上野:弊校ではイベントに参加した後にレポートを提出することにしているんですが、そのレポートなどを見ると、「アーティストとの距離がいつもより近い」とか「任せてもらえる仕事が多い」とか「こんなことをさせてもらえると思っていなかった」という感想が多いですね。
●上野さんはたくさんのイベントをご経験されていると思いますが、“COMING KOBE”はどういう印象ですか?
上野:お客さんがどういう想いでこのイベントが行われているか、しっかり理解されているなと思いますね。じゃないと、主催者があんなに有名にならないですよね(笑)。
●ですよね(笑)。
上野:それと、「何かを好きと想う気持ち」と「どうしたらいいかわからない気持ち」を掛け合わせたイベントというか。ライブを存分に楽しんでいるにも関わらず、自分が何かに貢献したという達成感もプラスされる。

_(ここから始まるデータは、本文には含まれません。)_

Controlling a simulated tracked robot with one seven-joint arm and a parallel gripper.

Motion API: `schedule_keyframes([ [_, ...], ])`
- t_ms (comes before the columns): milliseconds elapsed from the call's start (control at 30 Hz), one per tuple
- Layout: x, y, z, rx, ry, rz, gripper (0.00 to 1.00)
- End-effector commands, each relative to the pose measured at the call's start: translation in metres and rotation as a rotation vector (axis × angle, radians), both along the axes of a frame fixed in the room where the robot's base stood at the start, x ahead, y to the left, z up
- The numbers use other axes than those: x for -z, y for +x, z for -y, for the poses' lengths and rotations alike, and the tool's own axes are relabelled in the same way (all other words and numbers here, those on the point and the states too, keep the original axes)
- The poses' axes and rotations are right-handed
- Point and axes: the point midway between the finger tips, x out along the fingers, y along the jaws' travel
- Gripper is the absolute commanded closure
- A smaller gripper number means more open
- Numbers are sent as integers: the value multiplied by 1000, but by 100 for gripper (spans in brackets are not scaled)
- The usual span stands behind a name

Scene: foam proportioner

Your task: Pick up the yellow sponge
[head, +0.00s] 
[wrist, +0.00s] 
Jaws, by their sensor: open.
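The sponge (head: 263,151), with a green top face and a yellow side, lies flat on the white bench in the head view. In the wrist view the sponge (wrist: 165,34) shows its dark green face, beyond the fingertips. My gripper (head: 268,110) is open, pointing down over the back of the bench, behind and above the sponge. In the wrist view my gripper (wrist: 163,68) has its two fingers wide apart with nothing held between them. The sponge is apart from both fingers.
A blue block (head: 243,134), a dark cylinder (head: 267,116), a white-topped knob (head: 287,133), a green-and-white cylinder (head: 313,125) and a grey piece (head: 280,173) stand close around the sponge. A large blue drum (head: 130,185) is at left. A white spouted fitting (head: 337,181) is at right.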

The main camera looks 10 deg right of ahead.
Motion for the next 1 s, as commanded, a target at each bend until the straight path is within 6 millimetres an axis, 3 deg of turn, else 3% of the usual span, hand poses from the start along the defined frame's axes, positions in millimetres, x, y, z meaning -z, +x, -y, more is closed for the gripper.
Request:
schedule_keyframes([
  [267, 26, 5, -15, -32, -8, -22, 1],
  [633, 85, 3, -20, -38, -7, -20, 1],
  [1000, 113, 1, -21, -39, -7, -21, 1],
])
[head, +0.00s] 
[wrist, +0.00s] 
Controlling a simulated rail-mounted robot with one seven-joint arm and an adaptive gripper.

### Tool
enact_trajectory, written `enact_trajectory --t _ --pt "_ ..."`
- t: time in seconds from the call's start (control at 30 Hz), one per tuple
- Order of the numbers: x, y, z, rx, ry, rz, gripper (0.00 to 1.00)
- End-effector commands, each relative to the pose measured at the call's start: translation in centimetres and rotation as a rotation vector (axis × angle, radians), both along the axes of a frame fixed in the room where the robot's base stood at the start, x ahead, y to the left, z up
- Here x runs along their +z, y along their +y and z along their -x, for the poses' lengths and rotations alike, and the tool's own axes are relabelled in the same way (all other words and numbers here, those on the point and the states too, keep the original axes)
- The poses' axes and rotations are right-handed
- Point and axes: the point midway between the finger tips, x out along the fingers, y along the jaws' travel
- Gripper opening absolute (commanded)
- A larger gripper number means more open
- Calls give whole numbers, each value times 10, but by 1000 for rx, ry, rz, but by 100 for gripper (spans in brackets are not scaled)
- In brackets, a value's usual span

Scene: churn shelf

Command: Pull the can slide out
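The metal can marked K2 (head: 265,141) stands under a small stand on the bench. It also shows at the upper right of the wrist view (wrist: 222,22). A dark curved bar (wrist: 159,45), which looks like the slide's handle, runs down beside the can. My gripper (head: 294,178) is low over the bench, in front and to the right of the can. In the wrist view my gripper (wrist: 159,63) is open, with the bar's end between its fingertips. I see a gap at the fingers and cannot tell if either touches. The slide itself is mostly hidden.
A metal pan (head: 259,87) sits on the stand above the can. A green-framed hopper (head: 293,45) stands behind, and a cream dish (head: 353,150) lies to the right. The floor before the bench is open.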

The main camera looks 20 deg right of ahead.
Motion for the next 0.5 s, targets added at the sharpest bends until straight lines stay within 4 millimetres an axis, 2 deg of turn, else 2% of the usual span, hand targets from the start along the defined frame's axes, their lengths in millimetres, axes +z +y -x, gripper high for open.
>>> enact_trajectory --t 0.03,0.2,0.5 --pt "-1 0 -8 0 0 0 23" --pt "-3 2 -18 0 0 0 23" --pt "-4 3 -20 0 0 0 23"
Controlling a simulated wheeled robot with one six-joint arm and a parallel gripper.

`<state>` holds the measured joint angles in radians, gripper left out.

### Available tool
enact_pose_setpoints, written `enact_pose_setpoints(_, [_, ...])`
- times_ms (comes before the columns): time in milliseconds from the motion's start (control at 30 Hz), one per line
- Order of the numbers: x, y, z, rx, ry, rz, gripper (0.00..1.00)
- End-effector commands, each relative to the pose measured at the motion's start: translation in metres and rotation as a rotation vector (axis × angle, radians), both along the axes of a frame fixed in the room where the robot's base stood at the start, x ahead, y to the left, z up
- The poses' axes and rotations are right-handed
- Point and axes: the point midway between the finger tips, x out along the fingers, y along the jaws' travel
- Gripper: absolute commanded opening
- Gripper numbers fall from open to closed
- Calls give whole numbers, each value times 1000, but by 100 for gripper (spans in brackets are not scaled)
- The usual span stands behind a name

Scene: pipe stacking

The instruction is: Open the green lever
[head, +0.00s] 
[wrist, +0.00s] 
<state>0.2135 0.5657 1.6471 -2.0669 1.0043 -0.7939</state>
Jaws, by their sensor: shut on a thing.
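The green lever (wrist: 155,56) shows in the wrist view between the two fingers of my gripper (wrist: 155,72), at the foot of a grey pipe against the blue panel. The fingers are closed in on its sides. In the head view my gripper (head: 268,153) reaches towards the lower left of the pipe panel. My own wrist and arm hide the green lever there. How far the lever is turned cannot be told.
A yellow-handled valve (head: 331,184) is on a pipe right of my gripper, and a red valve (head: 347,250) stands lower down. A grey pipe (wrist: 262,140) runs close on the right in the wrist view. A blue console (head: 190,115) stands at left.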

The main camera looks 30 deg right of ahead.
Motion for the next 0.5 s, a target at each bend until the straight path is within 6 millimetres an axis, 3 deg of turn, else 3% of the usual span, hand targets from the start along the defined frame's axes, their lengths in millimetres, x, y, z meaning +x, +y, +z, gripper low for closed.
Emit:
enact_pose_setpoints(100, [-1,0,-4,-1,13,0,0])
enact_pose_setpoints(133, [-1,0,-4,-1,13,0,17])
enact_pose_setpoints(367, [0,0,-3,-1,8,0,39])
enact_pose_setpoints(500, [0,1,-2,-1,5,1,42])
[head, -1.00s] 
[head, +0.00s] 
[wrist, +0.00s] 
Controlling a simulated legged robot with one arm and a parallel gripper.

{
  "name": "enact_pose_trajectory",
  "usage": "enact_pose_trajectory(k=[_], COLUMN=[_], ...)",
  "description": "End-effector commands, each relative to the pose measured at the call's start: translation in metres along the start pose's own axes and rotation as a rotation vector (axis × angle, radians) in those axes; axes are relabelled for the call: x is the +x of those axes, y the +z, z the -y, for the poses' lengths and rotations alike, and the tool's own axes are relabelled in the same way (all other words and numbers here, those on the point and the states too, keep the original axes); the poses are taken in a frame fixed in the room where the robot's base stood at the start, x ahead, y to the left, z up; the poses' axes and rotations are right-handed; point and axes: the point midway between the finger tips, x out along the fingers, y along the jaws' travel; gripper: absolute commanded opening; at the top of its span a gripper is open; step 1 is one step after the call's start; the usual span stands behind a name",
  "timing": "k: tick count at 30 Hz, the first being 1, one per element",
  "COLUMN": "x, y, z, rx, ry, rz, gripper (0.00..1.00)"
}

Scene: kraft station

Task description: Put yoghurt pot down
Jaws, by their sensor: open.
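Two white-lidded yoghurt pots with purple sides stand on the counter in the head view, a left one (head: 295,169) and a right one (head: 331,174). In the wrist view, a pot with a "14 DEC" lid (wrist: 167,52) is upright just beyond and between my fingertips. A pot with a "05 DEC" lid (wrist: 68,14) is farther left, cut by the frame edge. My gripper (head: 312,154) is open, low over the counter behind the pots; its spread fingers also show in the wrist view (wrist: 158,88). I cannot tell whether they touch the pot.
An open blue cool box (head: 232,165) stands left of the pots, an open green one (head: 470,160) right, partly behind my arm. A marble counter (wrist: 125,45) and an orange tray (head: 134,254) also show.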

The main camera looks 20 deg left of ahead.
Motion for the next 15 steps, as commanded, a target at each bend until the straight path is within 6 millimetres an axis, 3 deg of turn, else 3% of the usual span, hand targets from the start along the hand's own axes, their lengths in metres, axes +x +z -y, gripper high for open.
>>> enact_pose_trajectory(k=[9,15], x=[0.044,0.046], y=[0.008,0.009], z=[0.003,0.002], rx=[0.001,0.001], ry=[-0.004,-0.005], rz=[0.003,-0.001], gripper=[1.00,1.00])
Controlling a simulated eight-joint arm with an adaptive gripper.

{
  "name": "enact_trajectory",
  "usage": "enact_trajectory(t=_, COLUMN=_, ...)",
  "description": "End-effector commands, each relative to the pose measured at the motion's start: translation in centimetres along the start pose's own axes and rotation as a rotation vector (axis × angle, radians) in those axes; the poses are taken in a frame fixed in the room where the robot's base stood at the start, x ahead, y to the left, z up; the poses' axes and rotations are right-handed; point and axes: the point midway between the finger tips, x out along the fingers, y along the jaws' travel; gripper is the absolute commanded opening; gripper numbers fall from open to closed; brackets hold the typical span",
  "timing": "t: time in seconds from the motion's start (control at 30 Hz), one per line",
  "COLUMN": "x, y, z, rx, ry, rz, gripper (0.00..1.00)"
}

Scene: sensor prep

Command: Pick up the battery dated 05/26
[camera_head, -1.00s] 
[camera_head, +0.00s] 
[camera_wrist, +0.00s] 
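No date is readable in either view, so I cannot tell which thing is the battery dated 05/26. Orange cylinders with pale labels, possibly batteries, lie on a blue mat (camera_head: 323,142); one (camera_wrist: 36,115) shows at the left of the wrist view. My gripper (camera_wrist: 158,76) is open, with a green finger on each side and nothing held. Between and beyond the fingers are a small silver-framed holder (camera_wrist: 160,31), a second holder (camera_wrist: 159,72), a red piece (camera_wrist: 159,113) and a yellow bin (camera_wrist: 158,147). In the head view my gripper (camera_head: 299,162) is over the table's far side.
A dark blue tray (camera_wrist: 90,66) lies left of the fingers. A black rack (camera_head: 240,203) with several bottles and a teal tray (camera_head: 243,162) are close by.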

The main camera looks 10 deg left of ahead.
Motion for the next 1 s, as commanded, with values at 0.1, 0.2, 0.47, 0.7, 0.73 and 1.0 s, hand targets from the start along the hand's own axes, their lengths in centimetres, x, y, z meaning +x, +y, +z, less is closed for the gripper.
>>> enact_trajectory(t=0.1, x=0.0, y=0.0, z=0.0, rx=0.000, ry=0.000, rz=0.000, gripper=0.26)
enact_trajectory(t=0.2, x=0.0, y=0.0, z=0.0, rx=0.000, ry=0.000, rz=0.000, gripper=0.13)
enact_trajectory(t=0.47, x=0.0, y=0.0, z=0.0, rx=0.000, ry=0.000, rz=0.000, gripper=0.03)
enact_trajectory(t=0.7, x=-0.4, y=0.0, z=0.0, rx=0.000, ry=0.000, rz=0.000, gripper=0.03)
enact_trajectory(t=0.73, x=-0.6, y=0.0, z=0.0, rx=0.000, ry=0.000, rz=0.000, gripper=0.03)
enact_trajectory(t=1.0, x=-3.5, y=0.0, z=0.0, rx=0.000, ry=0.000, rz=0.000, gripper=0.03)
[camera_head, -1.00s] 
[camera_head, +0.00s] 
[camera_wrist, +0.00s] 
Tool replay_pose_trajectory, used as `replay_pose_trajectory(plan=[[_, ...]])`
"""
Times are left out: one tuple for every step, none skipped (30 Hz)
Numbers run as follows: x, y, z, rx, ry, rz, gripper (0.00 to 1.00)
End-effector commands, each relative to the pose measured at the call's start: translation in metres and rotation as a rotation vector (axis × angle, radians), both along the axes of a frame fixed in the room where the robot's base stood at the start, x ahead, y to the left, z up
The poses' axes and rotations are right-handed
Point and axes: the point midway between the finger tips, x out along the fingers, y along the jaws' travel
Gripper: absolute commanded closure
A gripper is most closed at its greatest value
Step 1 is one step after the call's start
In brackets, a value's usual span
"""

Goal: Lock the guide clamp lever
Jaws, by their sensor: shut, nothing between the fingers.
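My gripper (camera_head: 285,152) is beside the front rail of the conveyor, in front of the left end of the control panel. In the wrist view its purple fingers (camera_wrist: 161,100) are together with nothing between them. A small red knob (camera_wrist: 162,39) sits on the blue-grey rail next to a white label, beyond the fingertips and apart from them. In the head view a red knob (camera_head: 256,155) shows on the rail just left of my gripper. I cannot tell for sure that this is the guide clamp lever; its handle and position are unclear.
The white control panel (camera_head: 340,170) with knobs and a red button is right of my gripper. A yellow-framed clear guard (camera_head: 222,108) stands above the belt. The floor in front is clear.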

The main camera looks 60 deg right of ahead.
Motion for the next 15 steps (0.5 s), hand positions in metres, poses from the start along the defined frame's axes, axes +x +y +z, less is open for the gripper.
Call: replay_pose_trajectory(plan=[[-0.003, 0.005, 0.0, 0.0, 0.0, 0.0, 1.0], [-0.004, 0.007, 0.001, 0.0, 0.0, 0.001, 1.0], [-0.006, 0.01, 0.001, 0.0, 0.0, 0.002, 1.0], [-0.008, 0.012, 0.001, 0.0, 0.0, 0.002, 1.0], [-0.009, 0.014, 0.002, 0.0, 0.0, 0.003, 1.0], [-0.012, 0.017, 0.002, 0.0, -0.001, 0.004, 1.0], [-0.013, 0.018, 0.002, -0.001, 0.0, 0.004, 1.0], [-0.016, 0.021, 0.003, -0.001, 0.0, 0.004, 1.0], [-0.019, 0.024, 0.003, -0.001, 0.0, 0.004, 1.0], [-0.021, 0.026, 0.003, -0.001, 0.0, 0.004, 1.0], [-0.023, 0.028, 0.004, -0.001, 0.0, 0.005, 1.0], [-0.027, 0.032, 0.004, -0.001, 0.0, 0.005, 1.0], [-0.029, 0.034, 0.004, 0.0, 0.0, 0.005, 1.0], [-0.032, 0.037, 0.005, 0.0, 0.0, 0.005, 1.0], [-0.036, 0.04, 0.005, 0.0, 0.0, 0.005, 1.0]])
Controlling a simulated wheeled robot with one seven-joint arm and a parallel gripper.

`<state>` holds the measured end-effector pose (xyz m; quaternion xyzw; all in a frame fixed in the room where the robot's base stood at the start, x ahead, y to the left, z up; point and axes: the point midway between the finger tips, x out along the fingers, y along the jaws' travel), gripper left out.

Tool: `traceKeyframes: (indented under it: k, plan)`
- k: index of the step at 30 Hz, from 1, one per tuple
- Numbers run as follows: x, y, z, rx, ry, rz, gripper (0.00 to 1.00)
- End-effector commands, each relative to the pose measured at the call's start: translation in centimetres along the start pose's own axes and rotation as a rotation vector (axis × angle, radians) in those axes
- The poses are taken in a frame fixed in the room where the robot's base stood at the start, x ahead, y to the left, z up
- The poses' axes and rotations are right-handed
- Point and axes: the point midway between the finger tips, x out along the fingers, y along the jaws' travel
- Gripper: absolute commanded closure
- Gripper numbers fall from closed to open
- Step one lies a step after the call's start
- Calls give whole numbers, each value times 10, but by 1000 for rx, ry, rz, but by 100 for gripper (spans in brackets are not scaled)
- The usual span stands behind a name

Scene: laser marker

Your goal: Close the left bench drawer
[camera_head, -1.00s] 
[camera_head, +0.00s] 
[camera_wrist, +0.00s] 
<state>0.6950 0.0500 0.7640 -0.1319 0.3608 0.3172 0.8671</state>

素晴らしいですよね。
●確かにチャリティーフェスって、もっと真面目でかしこまったイメージがありますね。
上野:そうですよね。でも“COMING KOBE”は出演者発表の段階から思いっきりふざけてくれるので、身構えなくてもいいんですよね。
●初年度からずっと関わられている“COMING KOBE”に対して、今後期待していることは何かありますか?
上野:うーん、こっちが期待したくないと言いますか。“COMING KOBE”は「こうである」という形が、毎年変わっていいと思うんです。好きにしてほしいというか。
●はい。
上野:先日松原さんにお電話いただいて「今年はどの規模で開催できるかわかりません」と言われたんです。
●3月上旬くらいのタイミングですね。
上野:そうですね。弊校は多い年は120人くらい学生を入れて授業としてやらせてもらっていたということもあって、「“授業で使ってくれ”といつも言ってきたのに、今年は何人入ってもらえるかわからないくらいまで縮小せなあかんかもしれへん」と言われたんです。そのときにも松原さんに言ったんですけど「いやいや、おもしろいこと考えてください」と。「僕らおもしろいから行ってるんです。授業のネタになるから行ってるわけちゃいます」と。
●はい。
上野:実行委員会のみなさん及び松原さんが“今年出来る形でこれがいちばんおもろいことや!”と考えたことに賛同してます。だから形は何でもいいです。協力はします。「やってくれ」と言われたことは出来る限りやらせてもらいます。だけど「こうしてほしい」とこっちから言うことは1つも無いので、自由にしてください…そう伝えました。
●そうなんですね。
上野:僕らは実行委員会の方が“楽しい”と思うことを追求した“COMING KOBE”に乗っかっているだけだし、繋げてもらっているだけ。そういう気持ちですね。僕らは本当にそれだけなので、この取材の話が来たときに「僕らでいいんですか? もっと協力してるところあるでしょ?」と言いましたからね(笑)。
●いやいや(笑)。
上野:僕らは幸せやなと思います。毎回「協力してもらえるんでしょうか?」と連絡を貰うんですけど、「するもなにも呼んでくれるんやったら!」と思っていて。だから僕らも呼んでもらっている感覚ですね。